Алексей Навальный производил впечатление на окружающих в любой обстановке, где бы ни находился, — на искушенных дипломатов на приеме в посольстве или на не интересующихся политикой зэков в колонии. Войди Путин в комнату неузнанным, никто бы и не обратил на него внимания.
В истории российских правителей с долгим сроком правления были и раньше столь же заурядные в личном плане люди — тот же Николай Второй. Но его верховная власть была получена по наследству.
В 1999 году никакой передачи по наследству не происходило — и полученную через назначение премьер-министром власть нужно было отстаивать. За 60 лет до этого Николай Булганин, человек столь же случайный и заурядный, как получил премьер-министерство, высший пост в государстве, так его и быстро упустил.
Понятно, что именно сделало Путина президентом. (На своих первых — и последних, проведенных честно, выборах в марте 2000 года он набрал 53% голосов, почти вдвое опередив ближайшего конкурента.) В отсутствие какой-то собственной политической программы (Путин изначально продолжал ельцинские либеральные реформы, дополнив их великодержавной и милитаристкой риторикой) он воспринимался как «человек из народа». После десяти кризисных лет, когда наверху неизменно находились представители элиты, человек, похожий по взглядам, подходам, манере на среднего россиянина, выглядел привлекательно.
Дефицит индивидуальности
За 25 лет во власти Путин определенно перестал представлять «среднего россиянина». По большинству вопросов его взгляды в 2024 году — это взгляды меньшинства, и зачастую — меньшинства небольшого.

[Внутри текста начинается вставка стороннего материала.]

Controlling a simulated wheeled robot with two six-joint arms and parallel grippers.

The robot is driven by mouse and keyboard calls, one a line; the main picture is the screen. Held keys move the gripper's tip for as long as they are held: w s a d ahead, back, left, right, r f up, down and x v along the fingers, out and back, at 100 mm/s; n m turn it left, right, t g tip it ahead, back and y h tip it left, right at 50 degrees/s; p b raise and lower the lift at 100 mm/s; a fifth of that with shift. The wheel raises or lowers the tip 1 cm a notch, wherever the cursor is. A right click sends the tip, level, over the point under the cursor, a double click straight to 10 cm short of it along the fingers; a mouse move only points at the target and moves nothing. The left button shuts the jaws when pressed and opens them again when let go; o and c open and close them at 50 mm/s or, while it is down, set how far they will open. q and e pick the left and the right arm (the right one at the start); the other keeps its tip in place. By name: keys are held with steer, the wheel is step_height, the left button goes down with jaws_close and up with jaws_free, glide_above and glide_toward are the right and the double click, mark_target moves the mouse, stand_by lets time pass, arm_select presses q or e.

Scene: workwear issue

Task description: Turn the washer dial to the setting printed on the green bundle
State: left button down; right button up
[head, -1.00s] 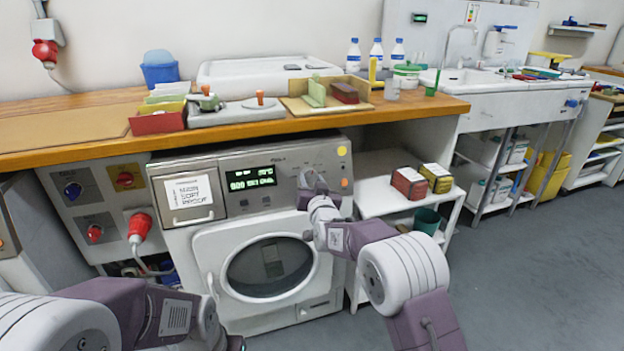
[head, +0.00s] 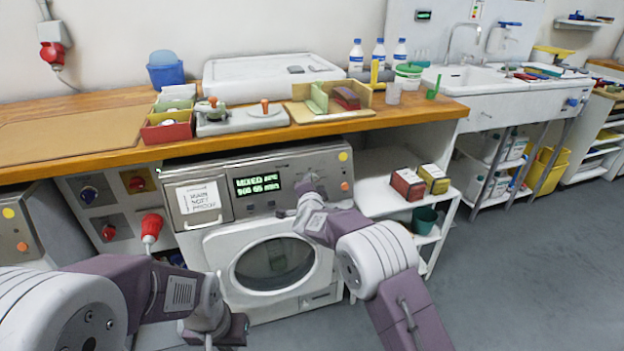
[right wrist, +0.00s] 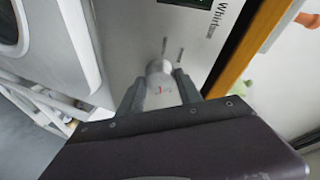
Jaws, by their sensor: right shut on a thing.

Сочетание пожилого возраста (в стране с невысокой продолжительностью жизни) и известной ментальной упругости, не позволяющей подстраиваться под меняющийся мир, привело к тому, что по многим принципиальным вопросам — и экономики, и общественных отношений — взгляды Путина далеки от взглядов большинства россиян.
Резкое ужесточение преследований за высказывания и цензуры — на тему войны и мира, власти, гендерных отношений и т. п. — прямой результат этого расхождения. Кроме того, в 2024 году Путин не воспринимается гражданам как социально близкий человек. В 2024 году у Путина не было никакой возможности выиграть конкурентные выборы. Понадобились аресты, изгнание и, в конечном счете, убийство политических оппонентов, закрытие газет и запрет общественных организаций, выдвижение номинальных, не имеющих шансов альтернативных кандидатов и прямые фальсификации, чтобы зафиксировать «победу».
Насколько невпечатляющ сам по себе Путин как человек, настолько же он лишен индивидуальности как политик. Все 25 лет он назначает людей на ключевые позиции по принципу личной близости; их профессиональные качества явно играют второстепенную роль.
Конечно, государственная власть — огромная площадка, и значительная часть людей во власти пробились туда сами, выиграв конкурентный, пусть и недемократический отбор. Но если у Иосифа Сталина или Никиты Хрущева подавляющее большинство ближайших соратников было результатом этого отбора — люди, умеющие работать по 20 часов в сутки, с быстрым умом, невероятной памятью, мощной психологической устойчивостью, моральной гибкостью и т. п., то у Путина на каждого Игоря Шувалова или Эльвиру Набиулину находится по Игорю Сечину или Владимиру Якунину.
У Леонида Брежнева к концу 18-летнего срока в окружении стало много «своих» людей, но у Путина неспособность работать с сильными и независимыми людьми была с самого начала правления. К 2022 году таких людей в руководстве страны и вовсе не осталось.
В теории такая неспособность отбирать и продвигать профессионалов, пусть и в своих политических интересах, должна была бы привести к потере власти на раннем этапе. Но на практике не привела.
Военная «маржа»
Система работала за счёт того, что наиболее компетентные люди получали возможность невероятно разбогатеть, если их деятельность также обеспечивала благосостояние путинского окружения. В частности, обеспечивала работу правительства.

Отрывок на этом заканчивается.